- [Stated task] Can you write out all the lines word for word, with no pictures?

====================

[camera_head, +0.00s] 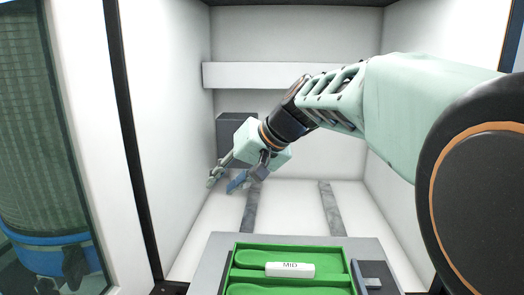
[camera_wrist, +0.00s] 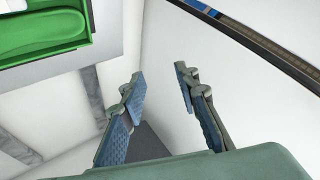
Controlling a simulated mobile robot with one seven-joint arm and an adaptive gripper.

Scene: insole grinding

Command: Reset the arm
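My arm reaches in from the right in the head view, bent downward to the left. My gripper (camera_head: 229,181) hangs in the air inside the white cabinet, left of centre and beyond the green tray. In the wrist view my gripper (camera_wrist: 160,72) shows two blue-padded fingers standing apart, with nothing between them. No object is held.
A green tray (camera_head: 240,262) with a block marked MID (camera_head: 290,269) lies on a grey stand (camera_head: 222,243) at the front. A dark grey box (camera_head: 232,124) is by the back wall. White walls enclose the space; a glass-fronted machine (camera_head: 48,130) is at left.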

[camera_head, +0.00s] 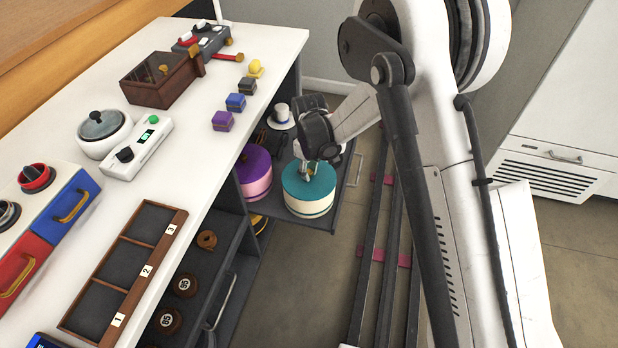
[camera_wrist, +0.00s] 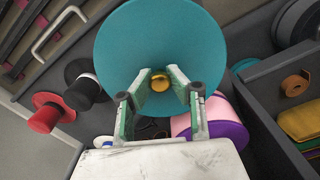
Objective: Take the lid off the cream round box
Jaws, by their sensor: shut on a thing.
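The cream round box (camera_head: 309,210) stands on the pulled-out dark shelf in the head view, with a teal lid (camera_head: 322,186) over its top. In the wrist view the teal lid (camera_wrist: 160,35) fills the upper middle and hides the box body. A gold knob (camera_wrist: 160,84) sits at the lid's middle. My gripper (camera_head: 308,168) is above the lid, its two fingers shut on the knob from both sides. I see no clear gap between lid and box.
A pink round box with a purple lid (camera_head: 254,168) stands close on the left. A white hat (camera_head: 282,115) is behind; red (camera_wrist: 45,113) and black (camera_wrist: 82,88) hats show in the wrist view. The white counter (camera_head: 190,190) edge is left of the shelf.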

====================

- [Reply to the exercise]
[camera_head, +0.00s] 
[camera_wrist, +0.00s] 
Controlling a simulated mobile robot with one seven-joint arm and an adaptive gripper.

Scene: insole grinding

Command: Reset the arm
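My arm reaches in from the right in the head view, bent downward to the left. My gripper (camera_head: 229,181) hangs in the air inside the white cabinet, left of centre and beyond the green tray. In the wrist view my gripper (camera_wrist: 160,72) shows two blue-padded fingers standing apart, with nothing between them. No object is held.
A green tray (camera_head: 240,262) with a block marked MID (camera_head: 290,269) lies on a grey stand (camera_head: 222,243) at the front. A dark grey box (camera_head: 232,124) is by the back wall. White walls enclose the space; a glass-fronted machine (camera_head: 48,130) is at left.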

[camera_head, +0.00s] 
[camera_wrist, +0.00s] 
Objective: Take the lid off the cream round box
Jaws, by their sensor: shut on a thing.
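The cream round box (camera_head: 309,210) stands on the pulled-out dark shelf in the head view, with a teal lid (camera_head: 322,186) over its top. In the wrist view the teal lid (camera_wrist: 160,35) fills the upper middle and hides the box body. A gold knob (camera_wrist: 160,84) sits at the lid's middle. My gripper (camera_head: 308,168) is above the lid, its two fingers shut on the knob from both sides. I see no clear gap between lid and box.
A pink round box with a purple lid (camera_head: 254,168) stands close on the left. A white hat (camera_head: 282,115) is behind; red (camera_wrist: 45,113) and black (camera_wrist: 82,88) hats show in the wrist view. The white counter (camera_head: 190,190) edge is left of the shelf.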

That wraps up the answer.